2. Tackling Multiple Devices: With thousands of different devices, it can be a bit overwhelming when building a mobile testing lab that encompasses the coverage of testing in all of them. Luckily, the major mobile operating systems use logical screen sizes which are mapped to physical screen, hence, the representative devices will get the necessary coverage. The test strategy is not to test absolutely everything, but to test the crucial elements that are most represented in the popular devices in the market, and add or subtract devices as they come in and out.

 

3. Using a Secure Mobile Device Testing Cloud: Using a secure cloud is vital to enterprises, especially if they aren’t located under the same roof. Testing real devices for everything can become really costly and time consuming.
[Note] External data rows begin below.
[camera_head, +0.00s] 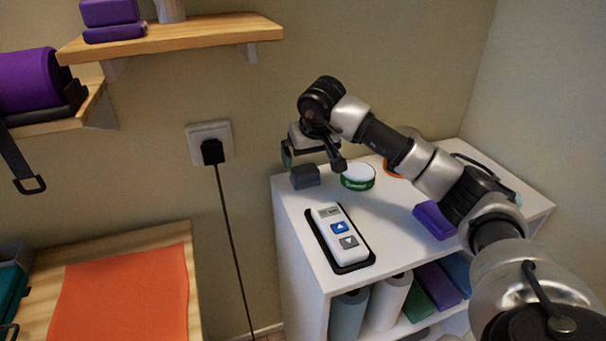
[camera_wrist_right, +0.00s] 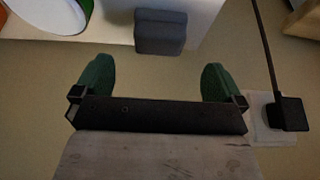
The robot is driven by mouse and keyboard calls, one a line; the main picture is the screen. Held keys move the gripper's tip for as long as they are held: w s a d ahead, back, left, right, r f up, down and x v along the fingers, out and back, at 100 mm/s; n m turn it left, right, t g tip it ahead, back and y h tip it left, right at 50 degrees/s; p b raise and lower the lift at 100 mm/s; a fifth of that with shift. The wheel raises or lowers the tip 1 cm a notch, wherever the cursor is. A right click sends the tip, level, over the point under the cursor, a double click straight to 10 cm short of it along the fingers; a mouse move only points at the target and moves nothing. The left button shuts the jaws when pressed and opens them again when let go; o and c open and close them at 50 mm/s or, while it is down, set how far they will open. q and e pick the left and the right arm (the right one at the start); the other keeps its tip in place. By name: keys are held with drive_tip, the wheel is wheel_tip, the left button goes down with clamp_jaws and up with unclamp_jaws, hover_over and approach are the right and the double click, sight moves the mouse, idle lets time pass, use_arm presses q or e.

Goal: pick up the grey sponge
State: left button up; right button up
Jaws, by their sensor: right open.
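The grey sponge (camera_head: 305,177) is a small dark grey block on the white shelf top, near its back left corner. In the right wrist view the sponge (camera_wrist_right: 161,32) lies ahead of the fingers, between their lines and apart from them. My right gripper (camera_head: 311,158) is just above and behind the sponge in the head view. In the right wrist view my right gripper (camera_wrist_right: 158,80) has its two green fingertips wide apart with nothing between them. My left gripper is not in view.
On the white shelf unit (camera_head: 290,217) are a green-and-white round tin (camera_head: 358,177), a remote on a black tray (camera_head: 341,238) and a purple block (camera_head: 434,220). A wall socket with a plug (camera_head: 210,146) is to the left. An orange mat (camera_head: 122,291) covers the lower left table.

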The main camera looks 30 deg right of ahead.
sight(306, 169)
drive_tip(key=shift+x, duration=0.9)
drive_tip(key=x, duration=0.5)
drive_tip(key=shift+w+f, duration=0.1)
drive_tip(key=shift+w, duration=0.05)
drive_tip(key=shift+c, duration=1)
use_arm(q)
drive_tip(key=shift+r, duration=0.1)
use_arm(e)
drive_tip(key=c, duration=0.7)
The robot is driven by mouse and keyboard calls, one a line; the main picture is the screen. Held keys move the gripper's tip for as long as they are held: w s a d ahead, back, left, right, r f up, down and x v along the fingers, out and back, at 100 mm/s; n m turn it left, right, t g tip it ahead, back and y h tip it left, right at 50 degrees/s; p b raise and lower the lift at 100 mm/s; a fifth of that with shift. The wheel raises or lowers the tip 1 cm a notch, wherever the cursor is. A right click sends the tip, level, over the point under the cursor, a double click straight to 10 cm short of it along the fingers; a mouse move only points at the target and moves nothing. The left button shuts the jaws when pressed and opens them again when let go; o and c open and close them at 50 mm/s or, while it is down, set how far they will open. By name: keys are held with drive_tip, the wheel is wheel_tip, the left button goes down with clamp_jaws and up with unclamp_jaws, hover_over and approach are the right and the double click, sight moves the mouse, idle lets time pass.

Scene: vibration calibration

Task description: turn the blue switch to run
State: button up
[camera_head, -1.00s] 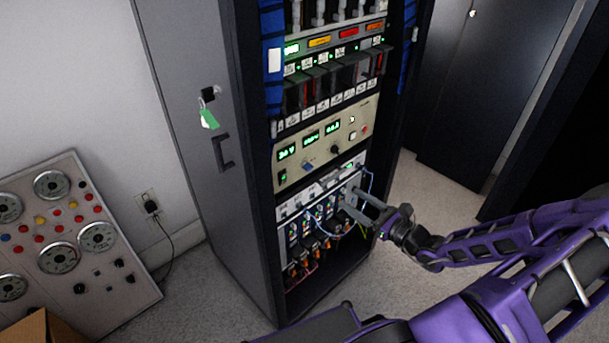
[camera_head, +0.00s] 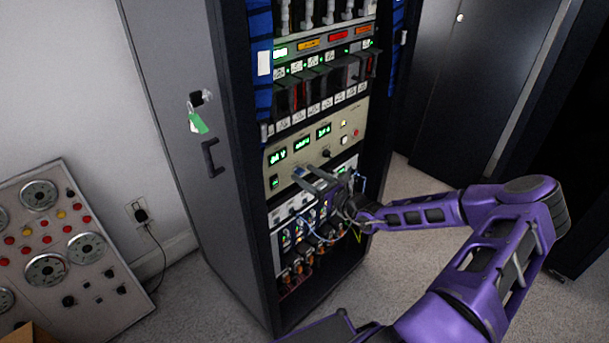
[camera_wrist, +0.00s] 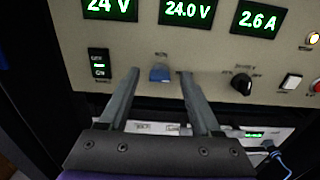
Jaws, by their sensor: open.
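The blue switch (camera_wrist: 160,73) is a small blue knob on the beige panel (camera_wrist: 215,62), below the middle display in the wrist view. In the head view the blue switch (camera_head: 299,171) shows small, close to my fingertips. My gripper (camera_wrist: 162,75) is open, with one grey finger on each side of the switch in the picture. In the head view my gripper (camera_head: 304,173) reaches the panel from the lower right. I cannot tell whether the fingers touch the panel. The labels around the switch are too small to read.
A black knob (camera_wrist: 242,84) sits right of the blue switch, with a white button (camera_wrist: 291,82) beyond it. A black rocker switch (camera_wrist: 99,65) is at the left. Cables (camera_head: 345,215) hang below the panel. A gauge board (camera_head: 60,250) leans at the left.

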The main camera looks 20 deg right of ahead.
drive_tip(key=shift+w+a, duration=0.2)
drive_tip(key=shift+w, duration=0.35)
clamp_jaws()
Using a testing cloud keeps your budget in check, reduced project cost and thus helps achieve high return on investment. Be it public cloud for small businesses, or large enterprise projects that demand a private cloud infrastructure, high performance and security are essentials to have complete control over the cloud.

 

4. Automation Strategy: Creating Regression Automation suites once Application is ready is a passé. Agile methodology and CI/CD process demands automation creation in parallel to development. Automation strategy should be built keeping above aspect in mind.

 

Here is a depiction of what the automation process should look like.

 

Mobile Labs

 

As part of Automation Strategy, Mobile Testing Lab should provide the capability to allow automation run on multiple devices in parallel.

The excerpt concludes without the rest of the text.